Set task —
Go through the material and write it all out exactly, minus the pictures.

Supplied data —
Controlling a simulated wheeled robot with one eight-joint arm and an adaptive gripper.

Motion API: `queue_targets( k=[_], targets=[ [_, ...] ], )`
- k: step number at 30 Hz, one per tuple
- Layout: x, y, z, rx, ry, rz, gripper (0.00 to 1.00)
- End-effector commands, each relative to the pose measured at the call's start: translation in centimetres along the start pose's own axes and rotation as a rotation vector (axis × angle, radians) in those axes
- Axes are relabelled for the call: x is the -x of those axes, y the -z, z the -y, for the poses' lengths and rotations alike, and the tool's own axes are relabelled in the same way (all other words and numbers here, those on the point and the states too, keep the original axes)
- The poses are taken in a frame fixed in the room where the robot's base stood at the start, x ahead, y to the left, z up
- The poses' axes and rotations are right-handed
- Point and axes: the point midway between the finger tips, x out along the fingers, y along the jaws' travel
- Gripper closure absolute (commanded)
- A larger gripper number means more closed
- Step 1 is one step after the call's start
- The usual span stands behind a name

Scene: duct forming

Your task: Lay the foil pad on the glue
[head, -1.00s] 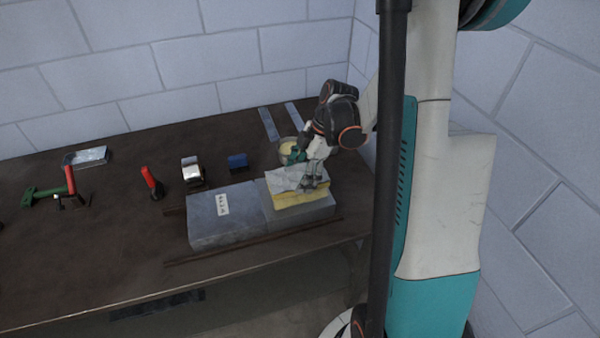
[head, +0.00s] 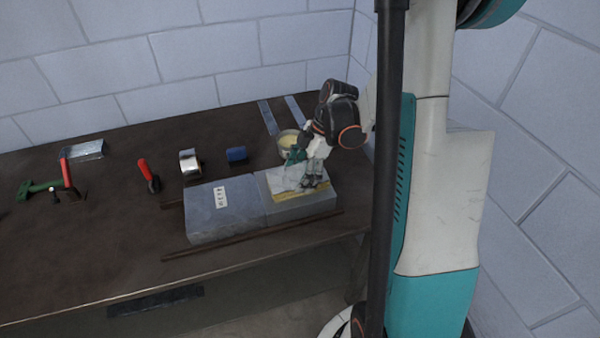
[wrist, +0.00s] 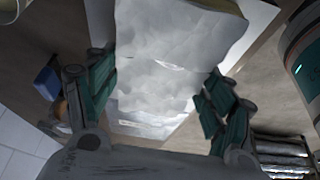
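The foil pad (head: 288,181) is a crinkled silver sheet with a yellow edge. It lies flat on top of the right part of the grey duct (head: 300,207) and looks to rest on it. In the wrist view the pad (wrist: 165,65) fills the space between my fingers. My gripper (head: 314,180) is over the right end of the pad. The glue is not visible; the duct top under the pad is covered.
A round pot (head: 289,140) with pale contents stands just behind the duct. Metal strips (head: 268,117) lie near the wall.

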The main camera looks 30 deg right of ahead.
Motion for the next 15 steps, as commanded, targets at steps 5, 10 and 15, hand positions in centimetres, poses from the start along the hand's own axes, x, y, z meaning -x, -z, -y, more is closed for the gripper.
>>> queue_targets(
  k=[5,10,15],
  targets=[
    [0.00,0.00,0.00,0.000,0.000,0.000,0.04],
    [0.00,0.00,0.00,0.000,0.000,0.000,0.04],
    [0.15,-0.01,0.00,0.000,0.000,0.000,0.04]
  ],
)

The answer —
Controlling a simulated wheeled robot with one eight-joint arm and an adaptive gripper.

Motion API: `queue_targets( k=[_], targets=[ [_, ...] ], )`
- k: step number at 30 Hz, one per tuple
- Layout: x, y, z, rx, ry, rz, gripper (0.00 to 1.00)
- End-effector commands, each relative to the pose measured at the call's start: translation in centimetres along the start pose's own axes and rotation as a rotation vector (axis × angle, radians) in those axes
- Axes are relabelled for the call: x is the -x of those axes, y the -z, z the -y, for the poses' lengths and rotations alike, and the tool's own axes are relabelled in the same way (all other words and numbers here, those on the point and the states too, keep the original axes)
- The poses are taken in a frame fixed in the room where the robot's base stood at the start, x ahead, y to the left, z up
- The poses' axes and rotations are right-handed
- Point and axes: the point midway between the finger tips, x out along the fingers, y along the jaws' travel
- Gripper closure absolute (commanded)
- A larger gripper number means more closed
- Step 1 is one step after the call's start
- The usual span stands behind a name

Scene: duct forming

Your task: Lay the foil pad on the glue
[head, -1.00s] 
[head, +0.00s] 
[wrist, +0.00s] 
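The foil pad (head: 288,181) is a crinkled silver sheet with a yellow edge. It lies flat on top of the right part of the grey duct (head: 300,207) and looks to rest on it. In the wrist view the pad (wrist: 165,65) fills the space between my fingers. My gripper (head: 314,180) is over the right end of the pad. The glue is not visible; the duct top under the pad is covered.
A round pot (head: 289,140) with pale contents stands just behind the duct. Metal strips (head: 268,117) lie near the wall.

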The main camera looks 30 deg right of ahead.
Motion for the next 15 steps, as commanded, targets at steps 5, 10 and 15, hand positions in centimetres, poses from the start along the hand's own axes, x, y, z meaning -x, -z, -y, more is closed for the gripper.
>>> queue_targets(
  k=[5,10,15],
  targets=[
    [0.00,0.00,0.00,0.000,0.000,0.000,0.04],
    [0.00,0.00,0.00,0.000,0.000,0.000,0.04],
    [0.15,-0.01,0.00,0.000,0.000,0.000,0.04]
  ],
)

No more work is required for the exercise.